After that it's lunch (disaster), naptime, snack (please try not to poison the children), and then storytime and free play or whatever.

"That sounds like a fun day!" I lied, thinking that I would rather walk through a mine field than subject my lil guy to that many risks in one day.

I was done talking with her, and she had clearly checked out before the conversation even started. I thanked her for her time and the mom gestured for me to come down to the classroom. She told me that they were going to stay for a bit and that I could nip home if I wanted. Oh yes, I very much wanted.

As I walked out I saw this kid sitting in what must be the time-out chair in the lobby. He looked miserable and very worried and couldn't have been over four years old. The director called him into her office and began reprimanding him for I don't know what, but the way she was going at it his crime might as well have been drowning the class gerbil. I pointed this out to the dad, and he seemed very convinced already that this was a horrible place.

Later the mom asked me my opinion on the daycare. I was very hesitant at first, but then I realized that if I didn't say something my lil guy would probably have to go to that wretched place, since the mom seemed to like it. I cleared my throat and told her my experience. Immediately the mom's face became shocked, then indignant.

"What?! Why would they treat you like that?
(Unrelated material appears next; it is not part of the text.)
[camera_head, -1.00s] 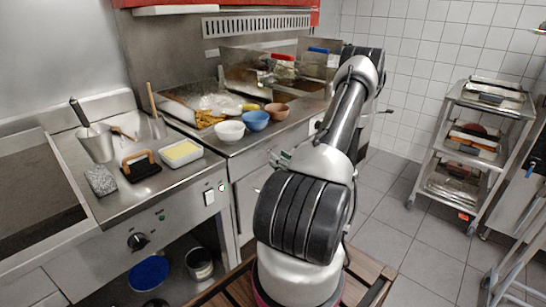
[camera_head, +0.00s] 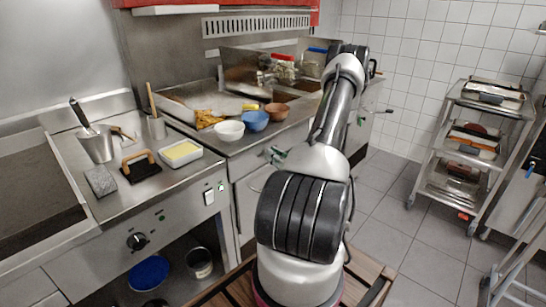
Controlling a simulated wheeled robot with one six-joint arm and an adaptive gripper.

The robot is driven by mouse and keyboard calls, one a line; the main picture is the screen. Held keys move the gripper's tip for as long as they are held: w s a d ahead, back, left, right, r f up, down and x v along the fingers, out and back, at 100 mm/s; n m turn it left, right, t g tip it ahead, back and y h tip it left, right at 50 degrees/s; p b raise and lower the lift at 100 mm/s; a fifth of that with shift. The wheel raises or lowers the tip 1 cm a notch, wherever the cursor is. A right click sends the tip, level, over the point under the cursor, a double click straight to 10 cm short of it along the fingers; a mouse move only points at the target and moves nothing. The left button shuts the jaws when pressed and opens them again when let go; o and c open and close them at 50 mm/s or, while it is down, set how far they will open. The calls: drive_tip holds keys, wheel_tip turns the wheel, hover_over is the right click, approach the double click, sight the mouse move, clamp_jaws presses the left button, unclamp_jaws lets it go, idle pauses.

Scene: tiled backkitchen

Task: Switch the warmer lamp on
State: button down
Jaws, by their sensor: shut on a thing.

For all they know you could be my sister!"

The reason she said this is that I have a nanny friend in my building who is nannying for her sister. I introduced her to the mom one day and she simply adores them.

"I know!' I agreed. "And it's not like you won't ask me what I think."

The mom nodded seriously and reassured me that my opinion was very important to this decision. I am very glad about that, bc I already knew it in the first place but it was nice that she made a point to reassure me on this.

Because even though I am "just a nanny", I am very proud of my job and the work that I do. It is one of the most important jobs out there. So yeah, that would be "Miss Nanny" to you, thanks.